La question de la dissociation de la sexualité et du
sentiment amoureux est l’une des plus intéressantes et des plus complexes que
pose la philosophie morale aujourd’hui. Quatre données fondamentales entrent en
considération : l’amour, autrement dit le sentiment amoureux ; la
sexualité, les rapports sexuels ; mais également la procréation d’une
part, et le mariage d’autre part. Ces quatre éléments sont de nature
entièrement différente : un sentiment (ou plus exactement une gamme de
sentiments), un ensemble de pratiques physiques et corporelles, le fait d’engendrer
des enfants, enfin un lien institutionnel public, lien dont les formes, les
buts, les cadres peuvent varier d’une société à l’autre, mais qui s’apparente toujours
à un contrat.
Avant les religions monothéistes, ces quatre éléments
étaient parfaitement dissociés. Les hommes ont toujours recherché les moyens de
découpler l’activité sexuelle de la procréation. Les Grecs et les Romains pratiquaient
abondamment le sexe hors du mariage et de tout sentiment amoureux ; être amoureux
de sa femme, ou ne vouloir coucher qu’avec elle, était même chez eux assez
ridicule. Les activités sexuelles étaient, comme chez nous, encadrées par des
normes, des codes, des tabous, mais qui ne portaient ni sur le mariage, ni sur
l’amour.
Les choses se compliquent avec le triomphe social et politique
du christianisme.

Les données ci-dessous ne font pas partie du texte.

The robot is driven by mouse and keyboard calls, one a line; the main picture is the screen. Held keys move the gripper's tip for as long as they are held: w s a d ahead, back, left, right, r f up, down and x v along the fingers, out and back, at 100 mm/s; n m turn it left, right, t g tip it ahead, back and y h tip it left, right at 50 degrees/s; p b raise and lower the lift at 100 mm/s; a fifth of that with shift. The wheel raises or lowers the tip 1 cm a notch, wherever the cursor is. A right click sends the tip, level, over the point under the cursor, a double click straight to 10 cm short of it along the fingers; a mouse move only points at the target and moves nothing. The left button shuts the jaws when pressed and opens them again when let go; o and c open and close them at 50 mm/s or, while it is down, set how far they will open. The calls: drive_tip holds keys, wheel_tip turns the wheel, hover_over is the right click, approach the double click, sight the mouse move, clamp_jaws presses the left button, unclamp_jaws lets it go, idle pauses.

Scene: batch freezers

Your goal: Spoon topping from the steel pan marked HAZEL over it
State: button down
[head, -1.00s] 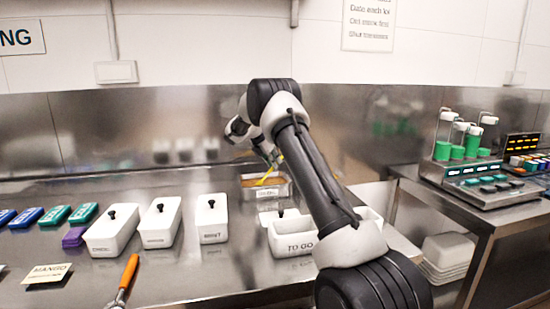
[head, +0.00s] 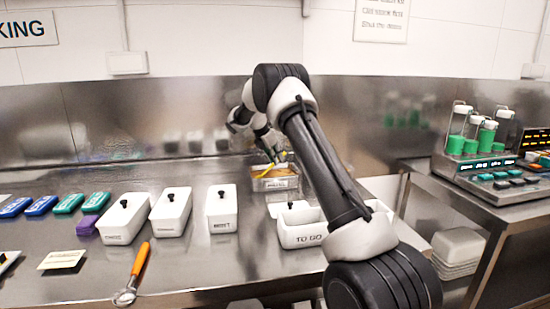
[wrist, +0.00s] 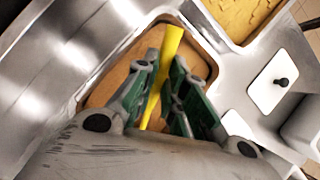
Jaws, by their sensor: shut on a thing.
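The steel pan (head: 290,183) stands at the back of the counter with a label on its front, too small to read. It holds brown topping, which fills much of the wrist view (wrist: 108,82). My gripper (head: 274,158) is over the pan, fingers pointing down. In the wrist view my gripper (wrist: 162,88) is shut on a yellow spoon handle (wrist: 172,45). The spoon's bowl end is hidden, so I cannot tell whether it carries topping. A white tub marked TO GO (head: 302,238) stands in front of the pan, partly behind my arm.
Several white lidded tubs (head: 170,212) stand left of the TO GO tub. An orange-handled scoop (head: 139,262) lies near the front edge. A white lid with a black knob (wrist: 273,88) and a container of yellow contents (wrist: 240,12) show beside the pan. A scale-like machine (head: 490,168) stands right.

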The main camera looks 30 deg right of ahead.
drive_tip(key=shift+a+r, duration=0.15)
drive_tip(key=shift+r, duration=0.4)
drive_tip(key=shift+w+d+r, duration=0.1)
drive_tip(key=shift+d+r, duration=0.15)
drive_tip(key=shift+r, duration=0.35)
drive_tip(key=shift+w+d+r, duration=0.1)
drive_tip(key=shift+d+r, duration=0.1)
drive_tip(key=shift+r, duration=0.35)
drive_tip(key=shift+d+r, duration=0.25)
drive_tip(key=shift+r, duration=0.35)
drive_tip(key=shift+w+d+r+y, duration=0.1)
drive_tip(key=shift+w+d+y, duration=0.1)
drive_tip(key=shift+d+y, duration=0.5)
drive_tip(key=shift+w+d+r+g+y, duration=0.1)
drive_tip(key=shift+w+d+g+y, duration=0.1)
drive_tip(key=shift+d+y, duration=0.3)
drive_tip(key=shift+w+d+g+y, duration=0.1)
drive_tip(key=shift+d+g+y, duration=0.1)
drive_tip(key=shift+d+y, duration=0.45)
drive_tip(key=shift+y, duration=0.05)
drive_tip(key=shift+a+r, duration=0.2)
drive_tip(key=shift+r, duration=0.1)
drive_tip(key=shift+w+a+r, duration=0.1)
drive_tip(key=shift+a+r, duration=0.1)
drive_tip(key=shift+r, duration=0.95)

Surtout à partir de l’an 1000 (car il ne faut pas oublier qu’avant
cette date somme toute tardive, l’Église ne cherche qu’assez peu à se mêler de
ce qu’il se passe dans le lit des fidèles), le catholicisme institutionnel cherche
à lier trois des quatre éléments de l’équation : pour les autorités
ecclésiastiques, le sexe ne doit plus se pratiquer que dans le cadre du mariage,
lui-même défini comme monogame, exclusif et définitif, et doit toujours être ouvert
à la vie, c’est-à-dire laisser au moins la possibilité de la procréation.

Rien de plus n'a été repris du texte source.